Parse errors on perl-ish negative lookahead regex syntax in routes-small.json, routes-large.json
hlein opened this issue · comments
The routes-small.json
and routes-large.json
files at https://wordlists-cdn.assetnote.io/rawdata/kiterunner/
trigger parse errors visible when running kr scan ... -v debug
such as:
7:05PM DBG failed to generate regex string crumb value error="error parsing regexp: invalid or unsupported Perl syntax: `(?!`" name=owner regex=[a-z0-9](?:-(?!-)|[a-z0-9])+[a-z0-9]

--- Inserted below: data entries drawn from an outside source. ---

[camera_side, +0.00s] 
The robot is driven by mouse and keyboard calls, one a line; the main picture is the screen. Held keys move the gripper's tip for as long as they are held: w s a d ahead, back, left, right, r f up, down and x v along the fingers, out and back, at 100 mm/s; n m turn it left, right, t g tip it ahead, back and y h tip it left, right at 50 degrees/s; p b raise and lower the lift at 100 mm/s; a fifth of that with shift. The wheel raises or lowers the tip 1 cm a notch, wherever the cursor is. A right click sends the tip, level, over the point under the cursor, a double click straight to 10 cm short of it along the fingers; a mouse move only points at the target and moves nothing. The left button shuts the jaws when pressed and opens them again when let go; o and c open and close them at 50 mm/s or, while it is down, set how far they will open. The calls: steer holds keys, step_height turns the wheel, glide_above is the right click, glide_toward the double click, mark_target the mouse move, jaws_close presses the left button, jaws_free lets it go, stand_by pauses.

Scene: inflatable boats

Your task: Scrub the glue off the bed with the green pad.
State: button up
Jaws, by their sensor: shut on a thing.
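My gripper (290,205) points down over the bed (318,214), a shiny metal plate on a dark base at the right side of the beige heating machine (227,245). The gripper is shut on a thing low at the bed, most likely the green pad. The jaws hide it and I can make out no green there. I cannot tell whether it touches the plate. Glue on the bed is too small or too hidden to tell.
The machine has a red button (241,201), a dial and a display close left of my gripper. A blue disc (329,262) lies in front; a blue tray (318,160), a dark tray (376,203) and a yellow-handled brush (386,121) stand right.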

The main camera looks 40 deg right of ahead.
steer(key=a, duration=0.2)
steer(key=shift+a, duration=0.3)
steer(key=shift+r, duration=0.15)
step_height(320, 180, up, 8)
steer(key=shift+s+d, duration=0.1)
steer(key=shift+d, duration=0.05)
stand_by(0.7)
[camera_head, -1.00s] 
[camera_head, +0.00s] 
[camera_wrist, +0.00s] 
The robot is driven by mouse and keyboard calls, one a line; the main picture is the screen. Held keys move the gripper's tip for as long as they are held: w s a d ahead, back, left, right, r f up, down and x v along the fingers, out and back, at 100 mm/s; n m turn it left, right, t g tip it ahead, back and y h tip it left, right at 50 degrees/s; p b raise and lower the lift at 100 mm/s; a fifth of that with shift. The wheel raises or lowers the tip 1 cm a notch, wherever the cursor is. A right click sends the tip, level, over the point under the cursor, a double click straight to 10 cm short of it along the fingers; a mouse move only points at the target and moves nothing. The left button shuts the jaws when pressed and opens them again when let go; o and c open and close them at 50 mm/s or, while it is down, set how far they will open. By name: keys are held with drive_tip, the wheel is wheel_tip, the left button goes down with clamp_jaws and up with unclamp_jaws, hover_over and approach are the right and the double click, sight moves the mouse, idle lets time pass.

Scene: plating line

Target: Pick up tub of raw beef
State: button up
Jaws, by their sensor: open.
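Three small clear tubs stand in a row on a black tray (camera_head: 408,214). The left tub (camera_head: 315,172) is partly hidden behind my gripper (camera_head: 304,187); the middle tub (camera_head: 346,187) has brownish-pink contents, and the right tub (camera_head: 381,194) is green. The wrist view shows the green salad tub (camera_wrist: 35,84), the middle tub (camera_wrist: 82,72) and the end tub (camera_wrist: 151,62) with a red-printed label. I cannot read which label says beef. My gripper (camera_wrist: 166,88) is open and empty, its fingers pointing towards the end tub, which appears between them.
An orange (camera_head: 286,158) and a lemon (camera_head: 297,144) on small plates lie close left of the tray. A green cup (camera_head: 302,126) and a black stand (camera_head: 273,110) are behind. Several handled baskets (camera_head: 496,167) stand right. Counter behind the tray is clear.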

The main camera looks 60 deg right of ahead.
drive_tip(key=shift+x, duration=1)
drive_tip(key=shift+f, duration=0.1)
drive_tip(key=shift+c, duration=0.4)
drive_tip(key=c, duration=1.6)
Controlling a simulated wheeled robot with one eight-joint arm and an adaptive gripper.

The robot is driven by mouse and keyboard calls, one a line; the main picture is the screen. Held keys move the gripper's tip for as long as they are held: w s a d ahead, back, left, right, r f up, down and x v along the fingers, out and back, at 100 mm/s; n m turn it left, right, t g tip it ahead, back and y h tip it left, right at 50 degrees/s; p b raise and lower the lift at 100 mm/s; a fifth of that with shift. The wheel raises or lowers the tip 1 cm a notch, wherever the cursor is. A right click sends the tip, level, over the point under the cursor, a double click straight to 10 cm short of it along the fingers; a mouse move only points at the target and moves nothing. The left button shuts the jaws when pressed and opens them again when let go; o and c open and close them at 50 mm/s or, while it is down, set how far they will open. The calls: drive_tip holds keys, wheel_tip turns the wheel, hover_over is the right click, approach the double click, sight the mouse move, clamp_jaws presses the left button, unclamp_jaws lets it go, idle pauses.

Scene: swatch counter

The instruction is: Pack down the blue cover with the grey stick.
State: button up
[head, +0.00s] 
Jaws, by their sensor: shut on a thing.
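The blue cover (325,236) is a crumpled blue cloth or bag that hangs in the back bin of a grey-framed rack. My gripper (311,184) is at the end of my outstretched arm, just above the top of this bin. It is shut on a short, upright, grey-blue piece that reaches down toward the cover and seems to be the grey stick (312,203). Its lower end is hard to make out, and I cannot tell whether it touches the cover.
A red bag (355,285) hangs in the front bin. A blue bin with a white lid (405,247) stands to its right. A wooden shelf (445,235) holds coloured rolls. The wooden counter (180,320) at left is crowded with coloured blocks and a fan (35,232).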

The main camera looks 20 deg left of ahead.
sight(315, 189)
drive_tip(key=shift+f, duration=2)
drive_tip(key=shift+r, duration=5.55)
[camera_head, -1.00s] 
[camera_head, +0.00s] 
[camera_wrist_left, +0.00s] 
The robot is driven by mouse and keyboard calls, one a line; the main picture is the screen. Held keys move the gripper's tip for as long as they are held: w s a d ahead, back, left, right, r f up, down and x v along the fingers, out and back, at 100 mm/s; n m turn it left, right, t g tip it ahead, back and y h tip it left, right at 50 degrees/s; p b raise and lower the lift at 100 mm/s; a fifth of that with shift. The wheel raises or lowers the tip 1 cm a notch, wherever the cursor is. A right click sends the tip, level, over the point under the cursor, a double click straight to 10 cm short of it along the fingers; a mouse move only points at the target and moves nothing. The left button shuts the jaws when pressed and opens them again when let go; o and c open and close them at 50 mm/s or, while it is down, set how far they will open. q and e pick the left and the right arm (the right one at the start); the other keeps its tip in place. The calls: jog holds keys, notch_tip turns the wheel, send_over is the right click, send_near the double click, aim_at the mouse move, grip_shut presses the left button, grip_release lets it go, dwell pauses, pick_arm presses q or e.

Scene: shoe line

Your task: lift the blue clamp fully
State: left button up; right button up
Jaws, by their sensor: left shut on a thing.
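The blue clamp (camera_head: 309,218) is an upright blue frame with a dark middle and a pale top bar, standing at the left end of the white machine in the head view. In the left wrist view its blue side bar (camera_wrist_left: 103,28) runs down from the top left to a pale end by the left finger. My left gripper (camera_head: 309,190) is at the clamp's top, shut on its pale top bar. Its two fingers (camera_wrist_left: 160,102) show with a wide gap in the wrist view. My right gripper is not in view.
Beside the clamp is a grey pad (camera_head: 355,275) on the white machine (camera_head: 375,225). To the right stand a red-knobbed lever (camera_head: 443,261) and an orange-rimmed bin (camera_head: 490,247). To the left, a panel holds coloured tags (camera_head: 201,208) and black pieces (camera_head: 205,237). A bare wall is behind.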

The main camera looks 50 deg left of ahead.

7:05PM DBG failed to generate regex string crumb value error="error parsing regexp: invalid or unsupported Perl syntax: `(?!`" name=id regex=[a-z0-9](?:-(?!-)|[a-z0-9])+[a-z0-9]
7:05PM DBG failed to generate regex string crumb value error="error parsing regexp: invalid or unsupported Perl syntax: `(?!`" name=streamId regex=[a-z0-9](?:-(?!-)|[a-z0-9]){1,93}[a-z0-9]
7:05PM DBG failed to generate regex string crumb value error="error parsing regexp: invalid or unsupported Perl syntax: `(?!`" name=owner regex=[a-z0-9](?:-(?!-)|[a-z0-9])+[a-z0-9]
...
Those regexes seem perfectly fine; these simple tests do what I think they should:
$ for A in foo f-oo f--oo ; do echo "## $A" ; echo $A | grep -P '[a-z0-9](?:-(?!-)|[a-z0-9])+[a-z0-9]' ; echo $A | perl -ne 'print if /[a-z0-9](?:-(?!-)|[a-z0-9])+[a-z0-9]/' ; done
## foo
foo
foo
## f-oo
f-oo
f-oo
## f--oo
$
...But, I think those errors are being emitted by binaryregexp
, which although it has Perl
/ PerlX
flags to turn on various perl-regex-like features, apparently does not support negative lookahead (?!
.
It's not clear to me if this bug belongs here or in https://github.com/assetnote/wordlists
; given that those routes files exist solely for kiterunner
, they ought to stick to syntax that kiterunner
supports, or, kiterunner
ought to switch to a smarter regex library that supports negative lookahead like maybe go-pcre
.